Le même avocat a relevé une « anarchie » dans la gestion de l’enquête et des irrégularités dans les procédures. « Le troisième PV a été fait par la DGSI, qui est relié à la présidence. L’acte d’accusation est construit sur la base de ces deux colonels qui ont enquêté avec Bendjama pendant la période de garde à vue. Mustapha a dit qu’ils sont venus et lui ont dit quoi dire et ne pas dire. Est-ce que cela est permis dans le code des procédures pénale ? », a affirmé Me Abdallah Haboul.
« Il n’y a eu aucune audition, c’est une synthèse. Et ce qui est bizarre dans cette synthèse est qu’ils mélangent entre l’affaire Bouraoui et cette affaire. Qui a décidé de ramener Bendjama à Constantine ? Est-ce que c’est la gendarmerie ou bien la police judiciaire de la section de recherche ? Pourquoi toute cette anarchie dans les procédures ? Pourquoi ils l’ont ramené au pôle spécialisé de Constantine ? », a-t-il poursuit.
Me Koceila Zerguine, avocat de Raouf et Sebti Farrah a pour sa part indiqué : « Pendant des mois que nous cherchons les prétendues publications incriminées et nous n’avons toujours pas trouvé. Ce rapport vise à diaboliser mon client ».
Les avocats ont demandé la relaxe de tous le prévenus. Me Haboul a demandé, en plus de la relaxe, la requalification des faits à une infraction de change concernant Mustapha Bendjama, l’invalidation de la procédure de la garde à vue qui a été prolongée de 10h sans autorisation du procureur, et de reconnaitre l’incompétence du pôle spécialisé de Constantine. Me Zahi a demandé au procureur l’ouverture d’une enquête au sujet de la torture qu’a subie Mustapha Bendjama pendant sa longue garde à vue.

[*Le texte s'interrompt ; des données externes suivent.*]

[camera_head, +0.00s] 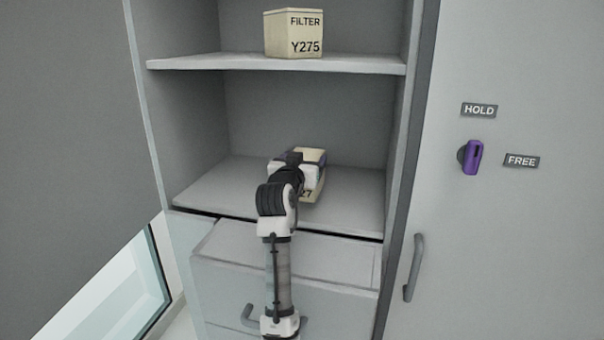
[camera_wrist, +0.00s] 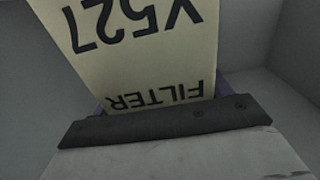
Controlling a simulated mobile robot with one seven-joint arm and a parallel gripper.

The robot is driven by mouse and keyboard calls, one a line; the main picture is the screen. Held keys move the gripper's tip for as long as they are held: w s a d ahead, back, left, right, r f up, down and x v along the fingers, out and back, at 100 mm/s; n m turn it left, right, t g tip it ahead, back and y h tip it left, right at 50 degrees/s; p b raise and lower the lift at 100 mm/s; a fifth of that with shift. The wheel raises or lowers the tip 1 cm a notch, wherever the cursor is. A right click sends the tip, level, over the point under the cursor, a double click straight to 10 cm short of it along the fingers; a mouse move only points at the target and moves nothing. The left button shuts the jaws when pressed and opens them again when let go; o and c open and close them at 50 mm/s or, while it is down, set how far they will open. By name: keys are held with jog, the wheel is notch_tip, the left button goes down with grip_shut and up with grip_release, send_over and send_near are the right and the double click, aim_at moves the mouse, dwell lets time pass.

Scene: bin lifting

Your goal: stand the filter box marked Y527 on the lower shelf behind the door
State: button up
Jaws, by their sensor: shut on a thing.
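The filter box marked Y527 (camera_head: 311,193) is a cream box at the lower shelf (camera_head: 226,190), mostly hidden behind my gripper (camera_head: 299,172) in the head view. The box is inside the lower compartment. I cannot tell whether its base touches the shelf.
Another cream box marked Y275 (camera_head: 293,34) stands on the upper shelf (camera_head: 220,62). A large grey panel (camera_head: 70,120) is at the left. A purple knob (camera_head: 472,157) sits between HOLD and FREE labels on the right panel. A drawer (camera_head: 290,285) lies below the shelf.

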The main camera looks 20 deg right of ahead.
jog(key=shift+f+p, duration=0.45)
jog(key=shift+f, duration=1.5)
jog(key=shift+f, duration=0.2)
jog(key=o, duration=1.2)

Le parquet a requis une peine de trois ans d’emprisonnement ferme assortie d’une amende de 100 000 dinars contre Mustapha Bendjama, Raouf Farrah, Sebti Farrah et Habes Mountaha, et une peine de 18 mois de prison ferme contre Sofiane Berkane. Il a également requis une peine de quinze ans d’emprisonnement assortie d’une amende de 150 000 dinars contre Hicham Aboud, Abderrahmane Semmar et Amir Boukhers avec le maintien du mandant d’arrêt international émis à leur encontre. Le verdict sera prononcé le 29 août prochain.